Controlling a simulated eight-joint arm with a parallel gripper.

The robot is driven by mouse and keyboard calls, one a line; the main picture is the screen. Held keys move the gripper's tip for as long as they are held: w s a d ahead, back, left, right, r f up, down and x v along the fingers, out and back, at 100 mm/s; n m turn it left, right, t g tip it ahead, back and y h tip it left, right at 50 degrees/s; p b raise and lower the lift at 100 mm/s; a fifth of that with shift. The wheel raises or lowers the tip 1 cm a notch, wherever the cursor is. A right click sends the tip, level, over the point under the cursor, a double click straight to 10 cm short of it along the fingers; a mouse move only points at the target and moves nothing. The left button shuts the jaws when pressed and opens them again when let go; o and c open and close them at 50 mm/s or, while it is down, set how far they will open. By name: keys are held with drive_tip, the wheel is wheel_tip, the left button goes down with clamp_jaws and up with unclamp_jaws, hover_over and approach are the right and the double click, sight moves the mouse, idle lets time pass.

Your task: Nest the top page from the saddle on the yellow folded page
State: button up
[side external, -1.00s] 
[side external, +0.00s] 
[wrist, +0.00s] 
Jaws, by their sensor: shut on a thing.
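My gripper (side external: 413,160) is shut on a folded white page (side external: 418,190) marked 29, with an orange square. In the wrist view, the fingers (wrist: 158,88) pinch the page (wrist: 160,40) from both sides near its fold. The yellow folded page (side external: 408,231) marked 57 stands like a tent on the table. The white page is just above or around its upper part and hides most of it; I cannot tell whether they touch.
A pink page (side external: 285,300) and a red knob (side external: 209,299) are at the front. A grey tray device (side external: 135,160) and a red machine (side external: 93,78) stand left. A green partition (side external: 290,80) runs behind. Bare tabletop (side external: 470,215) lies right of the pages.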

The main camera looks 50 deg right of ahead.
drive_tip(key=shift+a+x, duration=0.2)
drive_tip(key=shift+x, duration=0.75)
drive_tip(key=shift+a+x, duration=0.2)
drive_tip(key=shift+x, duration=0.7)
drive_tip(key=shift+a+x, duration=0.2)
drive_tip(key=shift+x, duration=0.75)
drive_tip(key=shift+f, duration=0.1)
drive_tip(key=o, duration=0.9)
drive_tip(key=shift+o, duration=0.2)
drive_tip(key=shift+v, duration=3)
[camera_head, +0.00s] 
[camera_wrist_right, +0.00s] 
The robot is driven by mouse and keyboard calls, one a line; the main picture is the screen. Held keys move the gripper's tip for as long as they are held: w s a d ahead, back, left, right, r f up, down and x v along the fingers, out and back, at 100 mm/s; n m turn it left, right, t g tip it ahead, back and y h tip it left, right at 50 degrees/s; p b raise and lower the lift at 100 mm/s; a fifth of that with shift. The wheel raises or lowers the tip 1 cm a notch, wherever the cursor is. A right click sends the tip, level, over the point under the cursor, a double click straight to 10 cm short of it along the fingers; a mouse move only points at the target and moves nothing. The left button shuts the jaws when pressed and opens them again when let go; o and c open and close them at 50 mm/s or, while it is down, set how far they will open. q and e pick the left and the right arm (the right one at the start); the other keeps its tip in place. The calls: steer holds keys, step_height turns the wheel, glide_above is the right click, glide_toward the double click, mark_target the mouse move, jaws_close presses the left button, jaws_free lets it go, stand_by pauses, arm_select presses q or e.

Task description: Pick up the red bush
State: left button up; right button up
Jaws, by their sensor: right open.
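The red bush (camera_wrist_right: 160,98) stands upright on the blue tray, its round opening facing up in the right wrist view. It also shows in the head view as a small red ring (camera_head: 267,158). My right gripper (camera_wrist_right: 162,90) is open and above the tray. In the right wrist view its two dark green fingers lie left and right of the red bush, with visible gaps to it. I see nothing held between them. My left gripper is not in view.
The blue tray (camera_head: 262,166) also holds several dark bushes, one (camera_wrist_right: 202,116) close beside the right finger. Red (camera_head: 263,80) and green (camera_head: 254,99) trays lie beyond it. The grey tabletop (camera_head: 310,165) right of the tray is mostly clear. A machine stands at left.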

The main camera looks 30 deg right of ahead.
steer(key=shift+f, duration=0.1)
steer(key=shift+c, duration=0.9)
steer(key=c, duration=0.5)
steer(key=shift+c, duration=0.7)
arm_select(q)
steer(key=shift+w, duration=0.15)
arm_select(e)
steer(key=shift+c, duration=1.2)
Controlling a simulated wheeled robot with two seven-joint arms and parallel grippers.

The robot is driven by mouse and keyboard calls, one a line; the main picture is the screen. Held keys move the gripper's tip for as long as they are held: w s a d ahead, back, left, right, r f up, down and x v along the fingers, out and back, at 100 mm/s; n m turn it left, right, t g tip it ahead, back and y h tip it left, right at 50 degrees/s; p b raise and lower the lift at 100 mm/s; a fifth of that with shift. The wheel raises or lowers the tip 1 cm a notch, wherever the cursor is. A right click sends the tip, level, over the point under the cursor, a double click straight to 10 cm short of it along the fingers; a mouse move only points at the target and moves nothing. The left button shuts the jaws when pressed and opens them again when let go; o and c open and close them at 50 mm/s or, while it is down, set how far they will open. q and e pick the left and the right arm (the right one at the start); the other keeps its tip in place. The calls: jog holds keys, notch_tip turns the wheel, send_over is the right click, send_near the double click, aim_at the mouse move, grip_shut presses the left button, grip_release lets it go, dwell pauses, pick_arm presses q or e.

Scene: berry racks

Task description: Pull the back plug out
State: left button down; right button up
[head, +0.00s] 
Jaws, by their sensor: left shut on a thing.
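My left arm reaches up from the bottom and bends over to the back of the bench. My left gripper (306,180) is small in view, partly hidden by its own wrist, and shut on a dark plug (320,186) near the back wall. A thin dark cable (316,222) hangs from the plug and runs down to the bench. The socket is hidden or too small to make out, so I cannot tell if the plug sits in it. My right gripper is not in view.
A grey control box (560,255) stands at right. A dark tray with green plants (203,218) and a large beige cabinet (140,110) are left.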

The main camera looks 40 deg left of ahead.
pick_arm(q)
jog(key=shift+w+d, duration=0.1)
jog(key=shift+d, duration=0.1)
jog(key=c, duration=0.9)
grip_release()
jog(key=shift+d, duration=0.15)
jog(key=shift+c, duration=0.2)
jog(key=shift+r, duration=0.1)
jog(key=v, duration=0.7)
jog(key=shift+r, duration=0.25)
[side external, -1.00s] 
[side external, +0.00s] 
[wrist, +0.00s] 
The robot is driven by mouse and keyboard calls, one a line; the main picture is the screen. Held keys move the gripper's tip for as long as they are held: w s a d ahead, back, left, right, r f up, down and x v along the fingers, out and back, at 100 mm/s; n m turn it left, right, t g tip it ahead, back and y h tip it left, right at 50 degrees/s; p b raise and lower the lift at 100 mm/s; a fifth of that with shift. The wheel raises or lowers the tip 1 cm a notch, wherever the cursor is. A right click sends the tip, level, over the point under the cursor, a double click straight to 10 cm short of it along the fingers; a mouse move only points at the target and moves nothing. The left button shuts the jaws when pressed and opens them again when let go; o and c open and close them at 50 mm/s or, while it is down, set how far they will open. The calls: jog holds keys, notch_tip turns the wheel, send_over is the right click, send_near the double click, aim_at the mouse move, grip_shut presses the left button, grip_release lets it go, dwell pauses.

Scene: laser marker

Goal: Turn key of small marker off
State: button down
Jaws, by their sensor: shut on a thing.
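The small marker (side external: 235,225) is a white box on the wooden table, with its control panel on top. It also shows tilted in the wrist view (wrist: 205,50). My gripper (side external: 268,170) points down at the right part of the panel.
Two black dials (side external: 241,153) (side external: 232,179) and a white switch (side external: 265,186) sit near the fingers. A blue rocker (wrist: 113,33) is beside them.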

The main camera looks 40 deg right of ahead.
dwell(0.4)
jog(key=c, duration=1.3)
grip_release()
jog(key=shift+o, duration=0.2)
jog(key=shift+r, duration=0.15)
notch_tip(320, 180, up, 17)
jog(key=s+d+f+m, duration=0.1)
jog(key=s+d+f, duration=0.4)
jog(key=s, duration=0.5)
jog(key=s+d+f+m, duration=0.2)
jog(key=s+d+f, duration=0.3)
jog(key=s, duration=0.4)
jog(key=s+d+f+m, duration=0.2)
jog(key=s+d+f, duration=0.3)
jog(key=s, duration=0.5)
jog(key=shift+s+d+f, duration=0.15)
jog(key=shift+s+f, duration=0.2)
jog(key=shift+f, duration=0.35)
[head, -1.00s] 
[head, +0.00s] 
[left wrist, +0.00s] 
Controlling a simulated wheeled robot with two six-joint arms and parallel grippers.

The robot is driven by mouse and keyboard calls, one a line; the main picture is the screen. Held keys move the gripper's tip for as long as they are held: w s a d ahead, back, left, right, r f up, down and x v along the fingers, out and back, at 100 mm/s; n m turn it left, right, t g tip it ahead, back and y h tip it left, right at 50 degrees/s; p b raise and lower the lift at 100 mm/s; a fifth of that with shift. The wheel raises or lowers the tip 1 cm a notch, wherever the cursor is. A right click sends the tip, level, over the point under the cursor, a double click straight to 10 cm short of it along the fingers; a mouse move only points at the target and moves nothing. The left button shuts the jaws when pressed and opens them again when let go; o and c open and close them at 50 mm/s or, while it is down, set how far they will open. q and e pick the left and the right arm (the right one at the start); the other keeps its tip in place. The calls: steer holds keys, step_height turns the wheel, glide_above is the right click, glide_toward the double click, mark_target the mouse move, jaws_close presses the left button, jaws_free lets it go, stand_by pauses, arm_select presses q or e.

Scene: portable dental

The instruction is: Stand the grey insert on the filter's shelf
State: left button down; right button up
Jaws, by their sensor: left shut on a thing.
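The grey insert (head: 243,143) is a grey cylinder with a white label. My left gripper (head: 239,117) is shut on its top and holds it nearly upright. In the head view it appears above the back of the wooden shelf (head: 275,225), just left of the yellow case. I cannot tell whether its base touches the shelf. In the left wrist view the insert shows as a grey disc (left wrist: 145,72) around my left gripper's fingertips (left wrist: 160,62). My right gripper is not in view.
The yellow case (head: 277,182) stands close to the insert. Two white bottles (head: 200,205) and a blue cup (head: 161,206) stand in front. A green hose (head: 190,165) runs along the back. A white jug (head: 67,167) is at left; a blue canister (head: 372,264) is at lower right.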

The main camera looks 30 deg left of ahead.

# STATED TASK:
Quote exactly the opening line of the material above and every line after it, up to and including the line that contains "Your task: Nest".

# REPLY:
Controlling a simulated eight-joint arm with a parallel gripper.

The robot is driven by mouse and keyboard calls, one a line; the main picture is the screen. Held keys move the gripper's tip for as long as they are held: w s a d ahead, back, left, right, r f up, down and x v along the fingers, out and back, at 100 mm/s; n m turn it left, right, t g tip it ahead, back and y h tip it left, right at 50 degrees/s; p b raise and lower the lift at 100 mm/s; a fifth of that with shift. The wheel raises or lowers the tip 1 cm a notch, wherever the cursor is. A right click sends the tip, level, over the point under the cursor, a double click straight to 10 cm short of it along the fingers; a mouse move only points at the target and moves nothing. The left button shuts the jaws when pressed and opens them again when let go; o and c open and close them at 50 mm/s or, while it is down, set how far they will open. By name: keys are held with drive_tip, the wheel is wheel_tip, the left button goes down with clamp_jaws and up with unclamp_jaws, hover_over and approach are the right and the double click, sight moves the mouse, idle lets time pass.

Your task: Nest the top page from the saddle on the yellow folded page

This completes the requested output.